NCP Local Government Financial Incentive Package
The NCP Local Government Financial Incentive Package (FIP) is a pool of funds, totalling $150 million in 1994-95 dollars, which the Queensland Government has allocated as a significant incentive for Local Government to implement National Competition and related Council of Australian Governments (COAG) water reforms.
The funds also recognise costs to Local Government of reviewing their business activities and local laws and implementing such reforms.
Given the importance of Local Government infrastructure and facilities to overall State development, implementation of NCP reforms by councils (where the benefits outweigh the costs) also contribute to economic and social development at State and regional levels.
The largest 18 Local Governments were originally selected for the primary focus of reform on the basis that their significant business activities (Type 1 and Type 2 activities) accounted for around 80 per cent of the Local Government business expenditure in Queensland. Only these councils were required to undertake public benefit assessments before deciding which competitive neutrality reforms should be applied. Additionally, all Local Governments were invited to identify their Type 3 business activities (that is, non-significant) and determine whether to apply the reforms (that is, full cost pricing, code of competitive conduct, commercialisation or corporatisation). Although the nomination of Type 3 business activities was not mandatory, 40 councils nominated Type 3 activities for reform at the outset of the reform programme.
Nominations for new business activities for NCP under the FIP closed on 30 March 2002, by which time a total of 736 nominations had been received.

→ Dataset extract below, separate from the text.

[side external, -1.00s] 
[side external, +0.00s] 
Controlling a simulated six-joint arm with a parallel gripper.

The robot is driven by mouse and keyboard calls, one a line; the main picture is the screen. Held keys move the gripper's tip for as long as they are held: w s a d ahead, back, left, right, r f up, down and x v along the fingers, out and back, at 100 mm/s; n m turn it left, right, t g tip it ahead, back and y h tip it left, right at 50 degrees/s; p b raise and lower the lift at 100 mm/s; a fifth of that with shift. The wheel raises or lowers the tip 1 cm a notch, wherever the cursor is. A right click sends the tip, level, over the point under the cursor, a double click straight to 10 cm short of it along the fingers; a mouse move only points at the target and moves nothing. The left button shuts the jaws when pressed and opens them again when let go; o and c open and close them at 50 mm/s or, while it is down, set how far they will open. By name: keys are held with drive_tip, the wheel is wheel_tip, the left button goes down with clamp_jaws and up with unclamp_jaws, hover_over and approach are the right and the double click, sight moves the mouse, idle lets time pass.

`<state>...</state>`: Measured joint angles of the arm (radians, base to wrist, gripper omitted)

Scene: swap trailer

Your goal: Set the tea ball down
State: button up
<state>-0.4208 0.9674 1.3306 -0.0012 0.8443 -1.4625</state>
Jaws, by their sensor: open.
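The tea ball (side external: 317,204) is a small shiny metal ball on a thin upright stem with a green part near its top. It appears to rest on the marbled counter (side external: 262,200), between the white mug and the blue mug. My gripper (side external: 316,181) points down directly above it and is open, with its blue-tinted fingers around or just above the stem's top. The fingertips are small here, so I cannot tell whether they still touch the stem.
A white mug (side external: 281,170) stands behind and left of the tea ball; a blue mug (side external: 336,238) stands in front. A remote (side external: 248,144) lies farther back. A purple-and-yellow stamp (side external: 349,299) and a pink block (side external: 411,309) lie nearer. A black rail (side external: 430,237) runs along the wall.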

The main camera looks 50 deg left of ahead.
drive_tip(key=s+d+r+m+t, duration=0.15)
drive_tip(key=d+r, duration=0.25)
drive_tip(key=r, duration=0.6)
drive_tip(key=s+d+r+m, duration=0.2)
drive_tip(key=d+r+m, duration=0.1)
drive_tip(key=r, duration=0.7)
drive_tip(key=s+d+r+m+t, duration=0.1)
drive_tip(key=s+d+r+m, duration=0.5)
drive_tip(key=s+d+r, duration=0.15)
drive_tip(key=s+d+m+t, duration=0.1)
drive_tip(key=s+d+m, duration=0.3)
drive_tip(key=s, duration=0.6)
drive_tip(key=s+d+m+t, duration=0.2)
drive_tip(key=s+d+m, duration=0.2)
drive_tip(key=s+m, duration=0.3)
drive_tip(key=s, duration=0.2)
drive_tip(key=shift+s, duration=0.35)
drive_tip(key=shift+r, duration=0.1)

Councils must first nominate a business for reform and resolve to apply the specific reforms. Once a council's business nominations have been accepted, they must undertake a series of reforms to be eligible for payments out of the FIP.

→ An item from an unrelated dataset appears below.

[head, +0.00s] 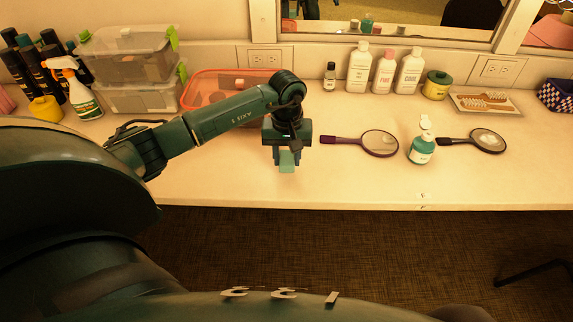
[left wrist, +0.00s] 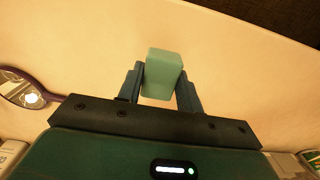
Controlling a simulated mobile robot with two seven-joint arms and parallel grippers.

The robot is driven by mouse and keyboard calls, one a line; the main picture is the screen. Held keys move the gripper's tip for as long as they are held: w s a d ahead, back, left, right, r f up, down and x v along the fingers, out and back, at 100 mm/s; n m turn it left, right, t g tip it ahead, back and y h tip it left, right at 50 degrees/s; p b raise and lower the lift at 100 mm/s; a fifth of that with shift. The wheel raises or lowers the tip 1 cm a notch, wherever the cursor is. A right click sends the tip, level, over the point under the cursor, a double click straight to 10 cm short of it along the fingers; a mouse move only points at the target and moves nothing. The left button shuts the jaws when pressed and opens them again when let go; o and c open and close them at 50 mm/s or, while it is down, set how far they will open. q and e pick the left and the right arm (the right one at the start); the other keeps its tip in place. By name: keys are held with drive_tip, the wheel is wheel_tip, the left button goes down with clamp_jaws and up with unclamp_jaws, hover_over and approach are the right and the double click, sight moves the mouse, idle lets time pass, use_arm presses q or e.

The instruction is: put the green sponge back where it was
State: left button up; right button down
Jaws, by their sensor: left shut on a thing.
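The green sponge (head: 288,161) is a small pale green block. My left gripper (head: 287,158) is shut on it, over the counter near its front edge. In the left wrist view the sponge (left wrist: 162,74) sits between the two fingers of the left gripper (left wrist: 161,90). I cannot tell exactly how high it is above the counter (head: 230,180). My right gripper is not in view.
An orange-red basket (head: 232,76) stands behind my left arm. A purple hand mirror (head: 380,143), a teal bottle (head: 421,151) and a black hand mirror (head: 487,141) lie or stand to the right. White and pink bottles (head: 383,72) line the wall.

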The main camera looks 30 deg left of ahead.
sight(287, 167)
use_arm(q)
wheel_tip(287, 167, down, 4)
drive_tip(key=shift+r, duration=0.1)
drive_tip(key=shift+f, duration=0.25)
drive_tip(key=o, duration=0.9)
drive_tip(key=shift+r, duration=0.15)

The original date for the completion of NCP reforms was 30 June 2002. However, the guidelines have now been amended to provide an extension of time for all councils (with the exception of Brisbane City Council which has already been granted a year's extension) to gain the greatest benefit from the Business Management Assistance Programme (BMAP), discussed below.
For those councils that met the new requirements of the guidelines, the deadline for the implementation of reforms to be eligible for FIP payments has now been extended to 30 June 2003. Of the eligible 124 councils, 117 have requested and been granted the extension of time. In addition, 223 new business activities have been nominated across 85 councils in this last round, with 15 of these business being nominated by the 'big 18' group.
In compiling its assessments against the Implementation Pool of the NCP FIP for the year ending 31 July 2001, the Queensland Competition Authority commented that good progress continues to be made by the larger councils, who have now completed 80 per cent of their recommended reforms. Many smaller councils have also substantially increased their implementation of competition reforms, with double the outcomes in this group of the previous two years, and 41 per cent of the recommended reforms are now completed.
The Queensland Government's position on applying the NCP reforms to Local Government has always been that they are a set of management tools to choose from if they are going to benefit a council and there is a positive public outcome.
Apart from the provision of funds under the FIP, there have been a number of initiatives to support Local Governments implementing NCP reforms in recent times, for example training and the development of guidelines for dealing with competitive neutrality complaints in Local Governments.
Components of the NCP Financial Incentive Package
The $150 million allocation of the FIP has three components, namely:
- $1 million in a training pool to provide NCP training and assistance to Local Governments by the Local Government Association of Queensland (LGAQ) and the department. With indexation, this is now $1.101 million.
- $7.5 million in a review pool to assist Local Governments in meeting the cost of reviews of local laws, to conduct public benefit assessments of the impacts of introducing competitive neutrality reforms and assessments of the cost effectiveness of introducing two-part tariffs under the COAG water reforms. With indexation, this is now $8.255 million.
- $141.5 million in an implementation pool to be paid to Local Governments for implementing NCP reforms. With indexation, this pool is now approximately $163.15 million.
Of the $150 million, $45 million (in 1994-95 dollars) has been set aside for Brisbane City Council, made up of $2.25 million from the Review Pool (which has been fully expended) and $42.75 million from the Implementation Pool. This allocation was based on a variety of characteristics, such as recurrent expenditure, revenue and population, all of which suggested that an amount in the vicinity of 30 per cent of the funding pools would be appropriate.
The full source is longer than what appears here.